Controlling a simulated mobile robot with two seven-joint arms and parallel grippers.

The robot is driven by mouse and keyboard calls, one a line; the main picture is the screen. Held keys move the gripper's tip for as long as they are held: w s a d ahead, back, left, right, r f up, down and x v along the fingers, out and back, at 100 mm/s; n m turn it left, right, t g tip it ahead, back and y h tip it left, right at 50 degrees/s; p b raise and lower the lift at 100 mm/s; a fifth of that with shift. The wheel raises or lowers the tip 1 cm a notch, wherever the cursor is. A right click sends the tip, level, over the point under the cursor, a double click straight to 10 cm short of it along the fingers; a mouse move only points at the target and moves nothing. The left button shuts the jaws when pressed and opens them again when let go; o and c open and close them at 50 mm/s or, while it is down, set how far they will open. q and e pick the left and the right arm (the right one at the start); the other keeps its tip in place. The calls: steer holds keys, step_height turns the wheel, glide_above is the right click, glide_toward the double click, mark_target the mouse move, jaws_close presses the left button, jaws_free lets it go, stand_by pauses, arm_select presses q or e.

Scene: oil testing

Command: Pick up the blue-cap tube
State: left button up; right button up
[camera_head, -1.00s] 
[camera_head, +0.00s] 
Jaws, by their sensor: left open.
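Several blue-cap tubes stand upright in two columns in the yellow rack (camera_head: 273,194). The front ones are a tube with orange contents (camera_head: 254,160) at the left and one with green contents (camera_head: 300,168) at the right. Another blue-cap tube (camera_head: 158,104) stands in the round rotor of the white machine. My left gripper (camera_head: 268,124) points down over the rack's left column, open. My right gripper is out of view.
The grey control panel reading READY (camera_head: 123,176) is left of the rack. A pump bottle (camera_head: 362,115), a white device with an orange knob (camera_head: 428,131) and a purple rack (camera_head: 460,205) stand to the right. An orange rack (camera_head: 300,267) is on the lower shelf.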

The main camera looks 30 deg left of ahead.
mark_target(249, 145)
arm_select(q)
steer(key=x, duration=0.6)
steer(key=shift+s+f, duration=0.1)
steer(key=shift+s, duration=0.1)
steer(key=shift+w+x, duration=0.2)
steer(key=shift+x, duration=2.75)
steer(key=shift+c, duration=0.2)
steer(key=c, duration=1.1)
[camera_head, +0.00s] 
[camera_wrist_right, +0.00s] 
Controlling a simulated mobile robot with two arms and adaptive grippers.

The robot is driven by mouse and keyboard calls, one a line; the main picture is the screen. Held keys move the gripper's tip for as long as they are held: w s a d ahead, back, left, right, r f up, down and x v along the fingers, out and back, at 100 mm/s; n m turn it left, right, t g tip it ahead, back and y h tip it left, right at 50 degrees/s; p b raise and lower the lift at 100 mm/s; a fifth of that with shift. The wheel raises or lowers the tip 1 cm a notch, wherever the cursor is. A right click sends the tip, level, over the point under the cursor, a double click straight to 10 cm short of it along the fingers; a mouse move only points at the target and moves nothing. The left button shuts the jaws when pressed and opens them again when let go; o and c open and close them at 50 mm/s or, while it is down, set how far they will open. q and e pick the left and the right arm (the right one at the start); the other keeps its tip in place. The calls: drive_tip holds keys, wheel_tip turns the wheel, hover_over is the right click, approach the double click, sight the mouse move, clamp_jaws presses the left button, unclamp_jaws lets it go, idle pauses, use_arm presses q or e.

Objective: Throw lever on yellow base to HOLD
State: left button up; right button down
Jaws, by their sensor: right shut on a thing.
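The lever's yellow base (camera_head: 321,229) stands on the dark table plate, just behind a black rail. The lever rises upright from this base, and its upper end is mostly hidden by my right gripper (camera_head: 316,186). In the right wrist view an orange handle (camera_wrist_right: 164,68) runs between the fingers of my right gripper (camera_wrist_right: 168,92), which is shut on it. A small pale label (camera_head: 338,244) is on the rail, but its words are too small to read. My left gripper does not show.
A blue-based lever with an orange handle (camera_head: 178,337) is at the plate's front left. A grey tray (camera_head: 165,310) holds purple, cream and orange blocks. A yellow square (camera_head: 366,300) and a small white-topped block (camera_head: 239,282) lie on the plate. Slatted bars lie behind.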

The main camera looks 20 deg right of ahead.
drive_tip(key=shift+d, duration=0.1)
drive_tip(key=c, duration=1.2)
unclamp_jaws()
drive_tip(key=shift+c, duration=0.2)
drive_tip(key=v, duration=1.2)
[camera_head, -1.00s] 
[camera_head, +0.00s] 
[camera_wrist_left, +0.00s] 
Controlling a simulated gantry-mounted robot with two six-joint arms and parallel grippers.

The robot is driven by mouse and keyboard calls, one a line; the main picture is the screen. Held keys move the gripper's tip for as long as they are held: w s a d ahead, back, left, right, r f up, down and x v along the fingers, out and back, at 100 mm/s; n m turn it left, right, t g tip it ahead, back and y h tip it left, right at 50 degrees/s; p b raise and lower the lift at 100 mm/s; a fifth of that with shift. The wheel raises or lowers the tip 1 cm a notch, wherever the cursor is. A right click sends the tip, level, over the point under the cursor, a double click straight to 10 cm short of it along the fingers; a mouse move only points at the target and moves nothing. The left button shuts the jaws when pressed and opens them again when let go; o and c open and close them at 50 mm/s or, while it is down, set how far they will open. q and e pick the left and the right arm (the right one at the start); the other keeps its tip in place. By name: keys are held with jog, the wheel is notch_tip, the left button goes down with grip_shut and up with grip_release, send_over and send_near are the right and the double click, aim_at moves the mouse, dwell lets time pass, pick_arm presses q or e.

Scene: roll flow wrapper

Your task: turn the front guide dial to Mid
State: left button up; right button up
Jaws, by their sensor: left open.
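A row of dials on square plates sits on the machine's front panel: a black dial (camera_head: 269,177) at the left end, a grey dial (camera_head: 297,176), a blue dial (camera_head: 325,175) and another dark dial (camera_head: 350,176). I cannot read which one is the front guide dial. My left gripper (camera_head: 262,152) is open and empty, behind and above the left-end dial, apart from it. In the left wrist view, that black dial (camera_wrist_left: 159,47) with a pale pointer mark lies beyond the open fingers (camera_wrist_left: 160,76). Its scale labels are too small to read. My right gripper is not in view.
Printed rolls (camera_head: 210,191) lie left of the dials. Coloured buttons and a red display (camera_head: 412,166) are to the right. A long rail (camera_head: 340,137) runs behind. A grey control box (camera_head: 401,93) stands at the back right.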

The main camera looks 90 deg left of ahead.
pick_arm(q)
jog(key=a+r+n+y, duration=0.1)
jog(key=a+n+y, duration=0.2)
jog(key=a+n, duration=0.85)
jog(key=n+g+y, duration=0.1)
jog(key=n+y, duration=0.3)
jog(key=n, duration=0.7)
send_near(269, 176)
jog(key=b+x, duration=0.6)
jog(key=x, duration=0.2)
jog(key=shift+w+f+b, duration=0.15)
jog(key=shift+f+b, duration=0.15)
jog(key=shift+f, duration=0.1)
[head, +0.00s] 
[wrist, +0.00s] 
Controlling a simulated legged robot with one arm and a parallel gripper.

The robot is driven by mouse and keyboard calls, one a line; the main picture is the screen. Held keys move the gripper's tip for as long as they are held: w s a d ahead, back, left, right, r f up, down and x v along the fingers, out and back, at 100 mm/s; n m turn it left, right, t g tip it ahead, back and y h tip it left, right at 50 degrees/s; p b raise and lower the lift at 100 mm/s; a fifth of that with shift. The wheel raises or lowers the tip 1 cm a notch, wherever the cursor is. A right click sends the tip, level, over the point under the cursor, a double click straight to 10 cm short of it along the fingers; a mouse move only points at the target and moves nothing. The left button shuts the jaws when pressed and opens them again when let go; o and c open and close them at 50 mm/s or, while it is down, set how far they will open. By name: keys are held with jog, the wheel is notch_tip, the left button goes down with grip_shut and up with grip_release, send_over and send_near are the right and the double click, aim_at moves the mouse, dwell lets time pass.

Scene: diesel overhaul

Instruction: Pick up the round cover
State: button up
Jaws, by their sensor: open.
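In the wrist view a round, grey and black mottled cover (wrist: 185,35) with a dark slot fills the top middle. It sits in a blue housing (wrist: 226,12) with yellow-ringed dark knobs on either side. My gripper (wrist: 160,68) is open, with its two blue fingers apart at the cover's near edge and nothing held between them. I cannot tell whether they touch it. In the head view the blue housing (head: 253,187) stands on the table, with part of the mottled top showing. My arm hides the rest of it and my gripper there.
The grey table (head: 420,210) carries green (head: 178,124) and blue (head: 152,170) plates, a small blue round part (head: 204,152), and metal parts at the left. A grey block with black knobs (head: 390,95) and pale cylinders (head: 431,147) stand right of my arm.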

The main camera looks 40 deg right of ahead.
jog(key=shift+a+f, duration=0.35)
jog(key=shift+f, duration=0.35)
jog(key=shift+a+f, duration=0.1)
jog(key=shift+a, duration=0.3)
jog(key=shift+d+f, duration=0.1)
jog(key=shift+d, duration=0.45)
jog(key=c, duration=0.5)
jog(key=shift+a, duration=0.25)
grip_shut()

• What you will do
Output the lines of the records above exactly as they appear, from the line containing "Scene: diesel overhaul" through the line containing "State: button up".

• Task output
Scene: diesel overhaul

Instruction: Pick up the round cover
State: button up

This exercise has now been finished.